さまざまな企業が自社PRのためのYouTubeやTikTokを活用するシーンは今後さらに広まっていくでしょう。当然、企業がただ単に自分たちのことを紹介しても見てもらえません。面白いコンテンツにし、上手く自分たちのサービスや会社について知ってもらう。こうして『PIVOT』としてつくったタイアップ動画は、多いもので10万PV以上も見られており、いい意味で驚きましたし、すごくポテンシャルを感じています。つまらないものにせず、視聴者の方が見たいものにできるか。そこに対してフィーを払っていただけているので、ここは腕の見せどころかなと思います。
(撮影:竹井俊晴)
組織としても拡大中だと伺いました。どういった前職経験を持った方々が集まっているのでしょうか。
組織全体でいえば多様ですが、映像関係でいうと、NHKやTBSなどから来てくれた仲間もいます。前職でも評価されていて、楽しく働いていた人ばかり。そういったなかでの入社理由はすごくシンプルで「新しいことに挑戦したい」がほとんどです。
私も『東洋経済』で働いていたのでわかるのですが、日本のメディア企業はまだまだ年功序列がベースになっているんですよね。さらに会社のメインプレイヤー層が高齢化していることもあり、会社によっては30代でも大したチャレンジができません。そんな状態ですので、一部を除き、伝統的なメディアは色褪せ、どんどん衰退していっていますよね。
これからの時代、遅くても30代で大きな経験、挑戦をしておかなければ生き残っていけない。そう考えた時、YouTubeやTikTokなどでも勝負してみたい、通用する力をつけたいと考えるのは、健全な危機感。さらに予算規模は大手ほどではないにしても、自ら企画し、代表作と言えるものを作りたいと思う人もいる。『PIVOT』だと、そこにどんどん挑戦できますし、キャリアの価値も上げていける環境があります。
日本は今、経済が低迷しており、さらに厳しくなる見通しですよね。そういった時代が来れば来るほど「もっとビジネスのことを学びたい」という人たちの需要は高まっていきます。ビジネスを学んでいるかどうかで、人生の充実度が明らかに変わってくるわけです。そういった意味でも「ビジネスコンテンツ」は成長セクターであり、採用面でも興味を持ってもらえていると思います。
今、このフェーズの『PIVOT』にフィットする人材について「0→1、1→10を楽しめる人」と答えてくれた佐々木さん。「今は本当に初期段階。営業でいえば、新たな商品をつくっていく段階で、プロダクト側もまさに理想の顧客体験をつくっているところ。まさに種を植える0→1が好きな人、新しく生まれた種をうまく進化させ、広げていく1→10をやりたい方に向いていると思いますし、そういった方にはすごくおもしろいフェーズだと思います」(撮影:竹井俊晴)

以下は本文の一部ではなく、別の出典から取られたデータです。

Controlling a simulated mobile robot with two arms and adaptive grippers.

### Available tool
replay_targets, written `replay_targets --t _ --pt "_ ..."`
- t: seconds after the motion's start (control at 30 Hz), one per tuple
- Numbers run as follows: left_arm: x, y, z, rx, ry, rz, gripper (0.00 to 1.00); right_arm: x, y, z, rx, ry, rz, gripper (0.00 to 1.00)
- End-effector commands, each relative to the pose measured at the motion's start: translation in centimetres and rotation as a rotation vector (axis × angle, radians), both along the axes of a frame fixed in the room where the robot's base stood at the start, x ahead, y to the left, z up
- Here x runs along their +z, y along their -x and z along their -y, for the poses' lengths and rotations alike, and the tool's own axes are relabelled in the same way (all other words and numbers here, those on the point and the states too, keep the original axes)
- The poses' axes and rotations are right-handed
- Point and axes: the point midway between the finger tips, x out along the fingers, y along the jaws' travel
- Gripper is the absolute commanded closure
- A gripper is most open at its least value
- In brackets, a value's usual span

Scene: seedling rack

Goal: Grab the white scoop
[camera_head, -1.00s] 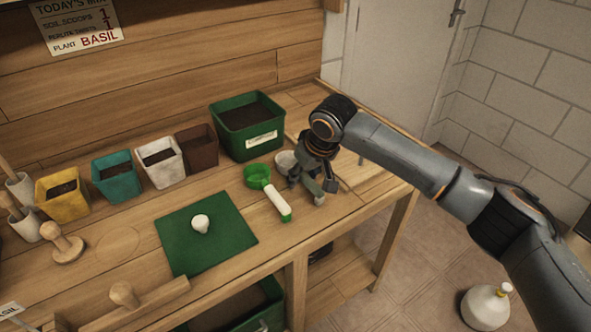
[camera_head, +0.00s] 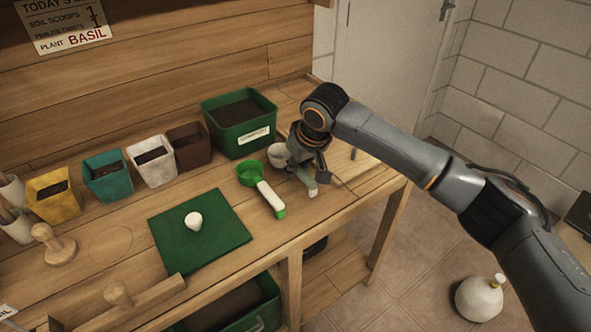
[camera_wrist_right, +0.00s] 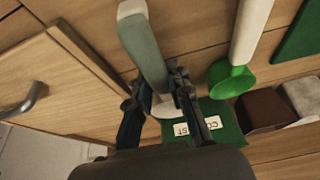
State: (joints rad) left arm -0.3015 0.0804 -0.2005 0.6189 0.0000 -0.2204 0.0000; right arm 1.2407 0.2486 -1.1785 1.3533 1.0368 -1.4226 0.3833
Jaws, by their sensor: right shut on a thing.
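The white scoop has a white bowl (camera_head: 278,155) and a grey-green handle with a pale tip. In the head view it is at the right part of the bench, its bowl partly behind my right gripper (camera_head: 306,177). In the right wrist view the handle (camera_wrist_right: 145,48) runs up from between the fingers of my right gripper (camera_wrist_right: 158,88), which are shut on it. The bowl is mostly hidden there. I cannot tell whether the scoop touches the bench. My left gripper is not in view.
A green scoop (camera_head: 250,174) with a white handle lies just left of my right gripper. A green compost bin (camera_head: 240,144) stands behind. Several pots line the back, including a brown pot (camera_head: 190,146). A green mat (camera_head: 175,233) holds a small white object (camera_head: 194,221).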

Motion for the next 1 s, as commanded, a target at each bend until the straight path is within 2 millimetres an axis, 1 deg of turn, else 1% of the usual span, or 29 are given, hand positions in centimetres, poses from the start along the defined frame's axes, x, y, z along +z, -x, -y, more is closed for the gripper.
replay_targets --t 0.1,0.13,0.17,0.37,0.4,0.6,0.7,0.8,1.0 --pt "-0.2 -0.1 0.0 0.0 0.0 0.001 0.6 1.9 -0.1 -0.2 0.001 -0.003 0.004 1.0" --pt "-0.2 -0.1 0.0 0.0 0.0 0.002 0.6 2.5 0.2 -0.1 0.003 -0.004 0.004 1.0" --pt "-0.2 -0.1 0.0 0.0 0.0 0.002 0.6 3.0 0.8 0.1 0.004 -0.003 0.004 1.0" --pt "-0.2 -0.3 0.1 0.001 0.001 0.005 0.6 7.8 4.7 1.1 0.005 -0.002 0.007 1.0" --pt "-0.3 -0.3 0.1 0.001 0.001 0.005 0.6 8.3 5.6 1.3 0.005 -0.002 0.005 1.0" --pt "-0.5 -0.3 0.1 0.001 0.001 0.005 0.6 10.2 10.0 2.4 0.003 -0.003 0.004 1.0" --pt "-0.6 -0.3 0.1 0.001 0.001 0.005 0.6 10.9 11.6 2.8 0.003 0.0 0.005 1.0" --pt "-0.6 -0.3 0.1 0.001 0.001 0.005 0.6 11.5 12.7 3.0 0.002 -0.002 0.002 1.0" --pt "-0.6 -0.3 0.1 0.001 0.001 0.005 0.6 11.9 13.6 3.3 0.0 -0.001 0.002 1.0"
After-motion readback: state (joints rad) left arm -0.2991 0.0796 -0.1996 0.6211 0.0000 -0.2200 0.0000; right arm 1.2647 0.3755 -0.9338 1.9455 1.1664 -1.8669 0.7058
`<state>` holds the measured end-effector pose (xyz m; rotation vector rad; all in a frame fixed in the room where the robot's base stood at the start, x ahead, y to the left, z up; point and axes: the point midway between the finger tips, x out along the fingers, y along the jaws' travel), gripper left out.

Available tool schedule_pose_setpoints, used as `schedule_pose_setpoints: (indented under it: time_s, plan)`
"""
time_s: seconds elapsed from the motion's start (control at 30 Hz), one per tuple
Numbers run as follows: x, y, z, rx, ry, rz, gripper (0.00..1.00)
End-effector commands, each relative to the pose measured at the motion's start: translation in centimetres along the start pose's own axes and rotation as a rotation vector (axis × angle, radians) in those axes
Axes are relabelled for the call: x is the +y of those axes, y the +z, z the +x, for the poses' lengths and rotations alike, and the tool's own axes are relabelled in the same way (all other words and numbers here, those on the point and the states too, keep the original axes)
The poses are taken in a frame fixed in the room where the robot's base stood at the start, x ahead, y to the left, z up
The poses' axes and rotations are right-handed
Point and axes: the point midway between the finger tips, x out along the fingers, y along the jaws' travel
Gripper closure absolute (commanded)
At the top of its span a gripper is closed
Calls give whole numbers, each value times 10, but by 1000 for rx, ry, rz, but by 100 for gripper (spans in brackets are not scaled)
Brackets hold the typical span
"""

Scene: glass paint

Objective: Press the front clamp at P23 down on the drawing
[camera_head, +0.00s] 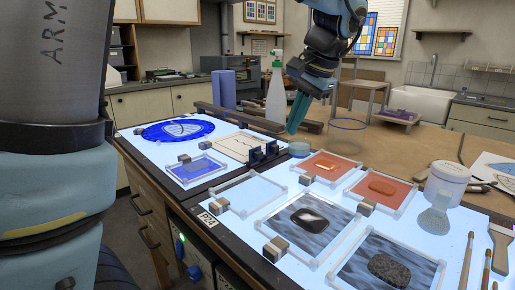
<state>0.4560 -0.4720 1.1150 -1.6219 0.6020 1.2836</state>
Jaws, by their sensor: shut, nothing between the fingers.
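My gripper (296,115) hangs over the light tables with its teal fingers pointing down, shut and empty. Below and left of it, a cream drawing sheet (238,146) lies on the left light table. Two dark blue clamps, a nearer one (256,156) and a farther one (271,149), stand at the sheet's right edge. My gripper is apart from both, up and to their right. I cannot tell whether either clamp presses on the sheet. No P23 label is readable; a tag (208,220) on the front edge seems to read P24.
Clear frames with glass pieces, such as a dark one (309,219) and an orange one (326,167), cover the right light table. A spray bottle (277,90) and blue cylinder (224,88) stand behind.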

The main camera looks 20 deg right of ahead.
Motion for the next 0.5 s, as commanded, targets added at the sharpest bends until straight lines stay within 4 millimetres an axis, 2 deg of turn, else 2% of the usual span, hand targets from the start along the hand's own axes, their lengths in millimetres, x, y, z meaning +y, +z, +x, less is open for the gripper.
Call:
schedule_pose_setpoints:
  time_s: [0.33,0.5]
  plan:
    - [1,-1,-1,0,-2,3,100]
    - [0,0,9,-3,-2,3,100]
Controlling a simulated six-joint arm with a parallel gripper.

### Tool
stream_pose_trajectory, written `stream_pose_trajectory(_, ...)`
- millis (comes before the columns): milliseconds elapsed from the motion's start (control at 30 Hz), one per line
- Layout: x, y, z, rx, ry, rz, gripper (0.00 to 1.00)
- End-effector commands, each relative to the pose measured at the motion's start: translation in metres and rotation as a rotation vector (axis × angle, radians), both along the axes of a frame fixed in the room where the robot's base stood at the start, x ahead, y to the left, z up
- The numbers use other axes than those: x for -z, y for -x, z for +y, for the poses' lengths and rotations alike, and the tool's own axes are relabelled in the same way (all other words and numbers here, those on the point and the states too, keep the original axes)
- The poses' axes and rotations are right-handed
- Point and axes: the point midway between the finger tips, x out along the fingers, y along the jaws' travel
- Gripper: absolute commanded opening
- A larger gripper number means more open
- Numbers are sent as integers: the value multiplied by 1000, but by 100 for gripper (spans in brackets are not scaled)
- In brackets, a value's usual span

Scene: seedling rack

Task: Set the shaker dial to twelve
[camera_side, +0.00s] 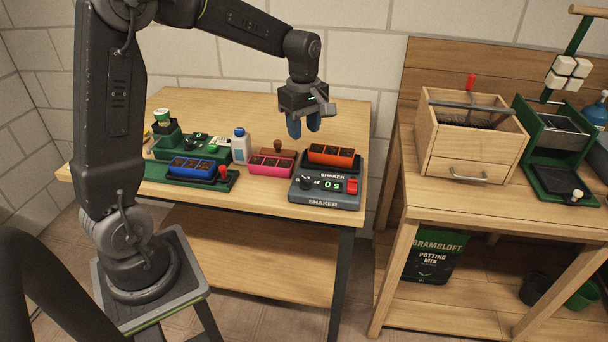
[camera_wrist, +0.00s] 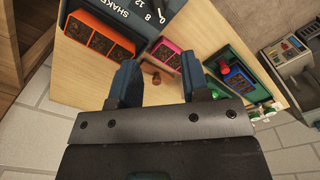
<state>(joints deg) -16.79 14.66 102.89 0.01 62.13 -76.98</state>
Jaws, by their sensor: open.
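The shaker (camera_side: 325,197) is a dark grey box at the front right of the wooden table in the side view. Its black dial (camera_side: 306,183) is on the left of its front panel, beside a display reading "0 s" and a red switch (camera_side: 352,186). An orange seedling tray (camera_side: 331,155) sits on its rear platform. In the wrist view the shaker (camera_wrist: 120,22) is partly cut off at the top, with the numbers 8 and 12 showing; the dial is not clear there. My gripper (camera_side: 303,128) is open and empty, above and behind the shaker; its blue fingers (camera_wrist: 158,85) are apart.
A pink tray (camera_side: 271,166) stands just left of the shaker. A blue tray (camera_side: 192,168) sits on a green device with a red knob (camera_side: 225,172). A white bottle (camera_side: 240,146) and a small brown wooden object (camera_side: 278,147) stand behind. The table's front edge is close to the shaker.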

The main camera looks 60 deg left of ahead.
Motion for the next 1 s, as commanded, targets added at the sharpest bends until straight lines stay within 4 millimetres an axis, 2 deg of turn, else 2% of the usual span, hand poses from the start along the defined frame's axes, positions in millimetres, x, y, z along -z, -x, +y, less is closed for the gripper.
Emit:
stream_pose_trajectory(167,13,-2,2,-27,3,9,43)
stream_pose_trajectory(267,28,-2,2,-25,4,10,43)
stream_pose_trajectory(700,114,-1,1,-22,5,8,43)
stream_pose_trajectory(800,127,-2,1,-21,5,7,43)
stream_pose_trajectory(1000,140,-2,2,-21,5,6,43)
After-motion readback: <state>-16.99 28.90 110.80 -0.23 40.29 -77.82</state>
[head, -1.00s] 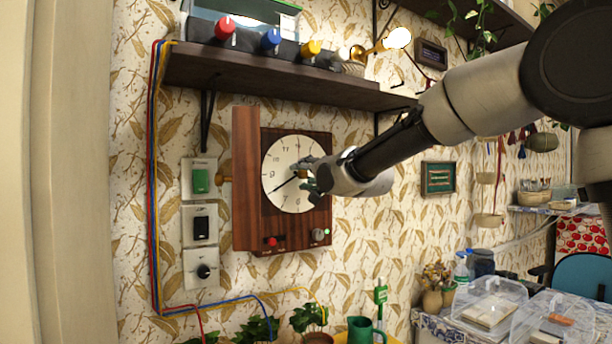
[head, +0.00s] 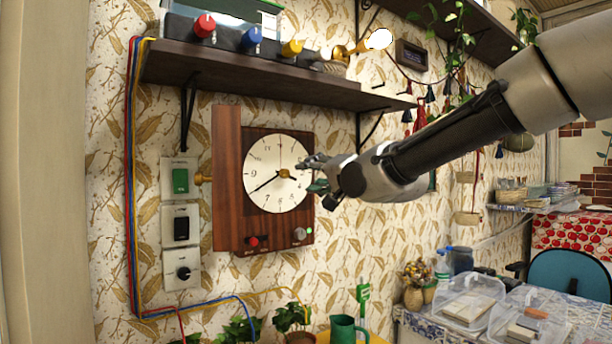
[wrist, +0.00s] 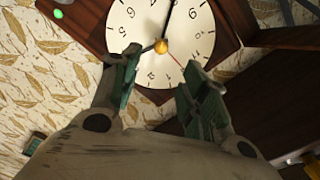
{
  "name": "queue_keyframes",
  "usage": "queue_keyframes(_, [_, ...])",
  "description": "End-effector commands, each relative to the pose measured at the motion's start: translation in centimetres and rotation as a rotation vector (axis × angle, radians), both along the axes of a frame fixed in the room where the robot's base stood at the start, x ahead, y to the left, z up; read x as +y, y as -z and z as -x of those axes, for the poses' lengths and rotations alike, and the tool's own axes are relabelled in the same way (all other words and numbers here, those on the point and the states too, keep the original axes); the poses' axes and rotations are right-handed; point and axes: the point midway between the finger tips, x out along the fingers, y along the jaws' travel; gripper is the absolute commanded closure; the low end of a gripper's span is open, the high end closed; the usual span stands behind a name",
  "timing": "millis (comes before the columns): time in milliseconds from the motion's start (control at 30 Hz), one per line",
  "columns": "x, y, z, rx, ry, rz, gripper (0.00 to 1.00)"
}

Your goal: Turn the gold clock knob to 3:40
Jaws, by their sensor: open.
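The white clock face (head: 265,195) sits in a dark wooden case on the wall. Its gold knob (head: 283,173) is at the centre and is uncovered. The long black hand points at about 8, and the short black hand points right and slightly down, between 3 and 4. A thin red hand points up near 12. My gripper (head: 316,174) is open and empty, just right of the face and apart from the knob. In the wrist view the clock is upside down, with the gold knob (wrist: 162,46) beyond and between my spread fingers (wrist: 160,78).
A hinged wooden door (head: 227,178) stands open at the case's left. A dark shelf (head: 260,82) hangs above. Wall switches (head: 181,226) are at left.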

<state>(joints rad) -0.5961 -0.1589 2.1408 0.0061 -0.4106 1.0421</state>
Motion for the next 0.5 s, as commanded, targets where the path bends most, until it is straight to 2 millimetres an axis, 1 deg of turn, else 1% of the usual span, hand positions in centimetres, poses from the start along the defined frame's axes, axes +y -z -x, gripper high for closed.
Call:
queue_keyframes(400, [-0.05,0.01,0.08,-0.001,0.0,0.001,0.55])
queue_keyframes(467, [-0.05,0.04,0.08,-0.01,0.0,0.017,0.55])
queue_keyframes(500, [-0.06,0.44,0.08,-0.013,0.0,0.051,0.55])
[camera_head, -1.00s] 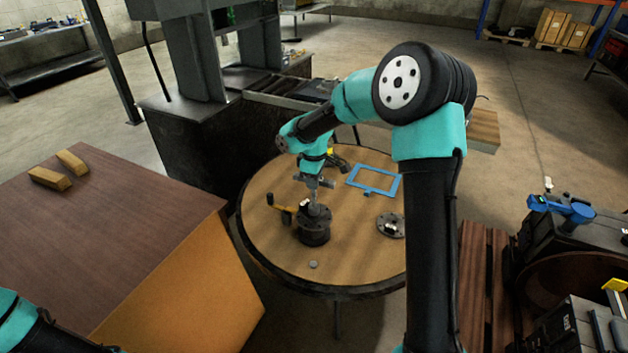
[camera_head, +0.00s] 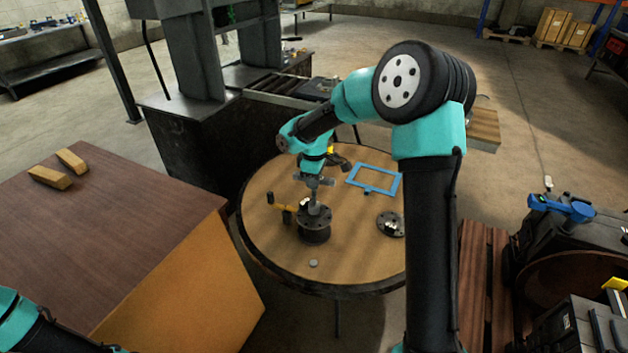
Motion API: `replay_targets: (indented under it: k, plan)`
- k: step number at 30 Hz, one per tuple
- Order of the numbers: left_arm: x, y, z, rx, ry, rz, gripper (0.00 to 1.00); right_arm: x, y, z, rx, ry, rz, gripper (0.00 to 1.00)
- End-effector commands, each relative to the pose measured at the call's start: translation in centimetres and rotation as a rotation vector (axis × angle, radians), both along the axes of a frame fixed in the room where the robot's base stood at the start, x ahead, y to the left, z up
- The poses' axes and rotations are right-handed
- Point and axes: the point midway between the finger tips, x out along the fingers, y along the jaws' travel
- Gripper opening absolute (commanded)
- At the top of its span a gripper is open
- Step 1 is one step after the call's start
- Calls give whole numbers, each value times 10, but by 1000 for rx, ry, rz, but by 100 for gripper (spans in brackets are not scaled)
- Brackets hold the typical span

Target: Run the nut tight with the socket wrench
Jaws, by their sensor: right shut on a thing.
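My right gripper (camera_head: 314,187) points down over the round table, shut on a grey upright tool that looks like the socket wrench (camera_head: 315,205). The tool's lower end meets the top of a dark round flanged part (camera_head: 314,230) standing on the table. The nut cannot be made out; the socket end may be covering it. A yellow-handled piece (camera_head: 281,204) shows just left of the flanged part; whether it is joined to it cannot be told. My left arm shows only at the bottom left corner, with its gripper out of view.
The round wooden table (camera_head: 270,250) also bears a blue frame (camera_head: 374,181), a dark flanged disc (camera_head: 390,224) and a small grey disc (camera_head: 313,264). A brown bench (camera_head: 120,225) with two wooden blocks stands left. The table's front is mostly clear.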

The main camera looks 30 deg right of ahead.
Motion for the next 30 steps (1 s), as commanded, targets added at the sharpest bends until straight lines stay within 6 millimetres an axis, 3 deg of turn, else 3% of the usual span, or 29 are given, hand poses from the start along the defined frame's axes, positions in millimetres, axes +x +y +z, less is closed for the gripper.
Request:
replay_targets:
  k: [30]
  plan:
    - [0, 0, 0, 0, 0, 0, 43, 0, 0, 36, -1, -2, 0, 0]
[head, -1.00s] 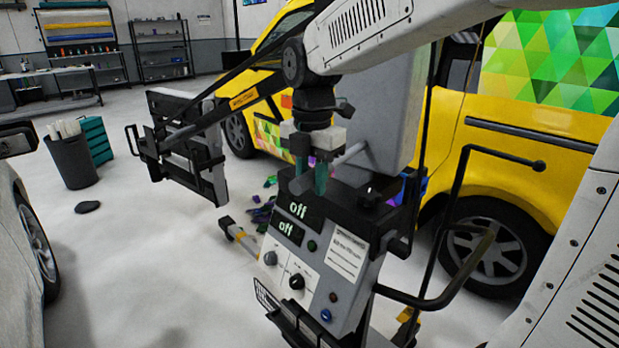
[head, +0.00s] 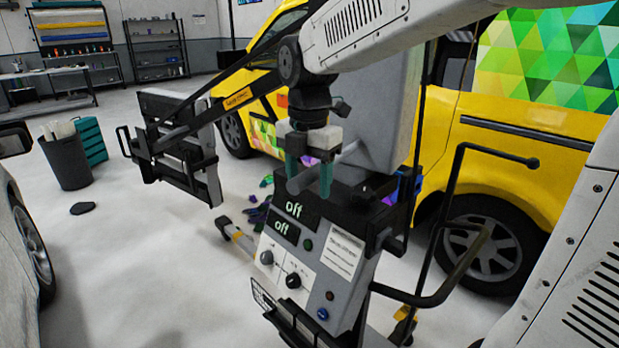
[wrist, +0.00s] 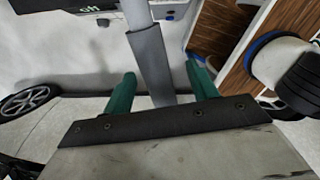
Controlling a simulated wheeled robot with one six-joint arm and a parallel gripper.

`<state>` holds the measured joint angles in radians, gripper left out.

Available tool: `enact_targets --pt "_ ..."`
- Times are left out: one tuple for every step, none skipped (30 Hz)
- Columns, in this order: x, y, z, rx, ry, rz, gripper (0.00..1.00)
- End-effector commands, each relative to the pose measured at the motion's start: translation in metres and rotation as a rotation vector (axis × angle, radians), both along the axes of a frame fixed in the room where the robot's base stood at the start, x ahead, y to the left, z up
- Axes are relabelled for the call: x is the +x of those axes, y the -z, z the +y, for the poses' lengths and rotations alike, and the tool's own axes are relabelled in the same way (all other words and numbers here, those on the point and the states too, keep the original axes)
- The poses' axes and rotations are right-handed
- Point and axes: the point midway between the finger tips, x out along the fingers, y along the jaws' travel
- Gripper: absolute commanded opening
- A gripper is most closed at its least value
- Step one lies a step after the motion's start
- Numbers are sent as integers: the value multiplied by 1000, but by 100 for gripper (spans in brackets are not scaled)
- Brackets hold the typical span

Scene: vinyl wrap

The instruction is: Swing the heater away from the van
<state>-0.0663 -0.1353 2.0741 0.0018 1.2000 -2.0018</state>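The heater stand's control box (head: 313,262) is in the middle of the head view, with two displays reading "off". Its dark heater panel (head: 190,150) hangs at the left on a slanted boom (head: 222,105). The yellow van (head: 465,195) stands behind and to the right. My gripper (head: 309,178) is just above the control box, its two teal fingers apart. A grey bar (head: 345,160) of the heater passes at the fingers. In the wrist view the bar (wrist: 152,62) lies between the open fingers (wrist: 160,88), with visible gaps on both sides.
A white car (head: 20,235) is at the left edge. A dark bin (head: 66,162) and teal drawers (head: 91,140) stand at the left. A black handle rail (head: 455,205) rises right of the control box. The floor between the car and the heater is mostly clear.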

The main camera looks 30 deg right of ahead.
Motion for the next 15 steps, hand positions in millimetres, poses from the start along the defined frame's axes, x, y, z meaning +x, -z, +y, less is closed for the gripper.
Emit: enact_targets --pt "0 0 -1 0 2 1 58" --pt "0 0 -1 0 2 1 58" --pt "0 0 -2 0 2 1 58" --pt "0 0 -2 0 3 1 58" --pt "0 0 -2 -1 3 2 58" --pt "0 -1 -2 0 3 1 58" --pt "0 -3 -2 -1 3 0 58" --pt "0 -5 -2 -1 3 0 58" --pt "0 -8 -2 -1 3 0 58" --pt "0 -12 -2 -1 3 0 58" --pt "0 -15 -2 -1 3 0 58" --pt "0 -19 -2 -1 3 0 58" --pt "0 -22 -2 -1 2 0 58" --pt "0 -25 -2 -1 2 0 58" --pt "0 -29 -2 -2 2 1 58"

最後に『PIVOT』で何を実現していきたいか、その志について伺わせてください。
メディアを起点に新しい時代を早く作っていく。日本のPIVOTに貢献したい。それを2020年代にやり尽くしたいと考えています。
日本は、これまで明治維新があり、敗戦があり、70~80年ごとに大きく変わる国だと言われてきました。敗戦からまもなく80年ですが、まさにコロナによるパンデミックが起きたり、超円安が起きたり、転換期を迎えています。このままズルズル、ただ落ちて崩壊していくのか、新たな上昇気流に乗れるのか。この2020年代が勝負だと思っています。
こういった環境において、メディアが果たす役割は非常に大きいもの。旧来のメディアが、古い価値観のまま情報を出していたら、どんどん変化のスピードが遅れてしまう。シンプルにそれが嫌なんですよね。メディアの古い構造をいち早く変えていきたい。
新しい時代の情報を流していくことで、人々のマインドセットが変わっていくはず。そして知恵を伝えられれば、人のスキルセットも変わっていく。過去の延長戦上の日本ではなく、新しい時代を見据えながら、ぜひ一緒にPIVOTを実現していきましょう。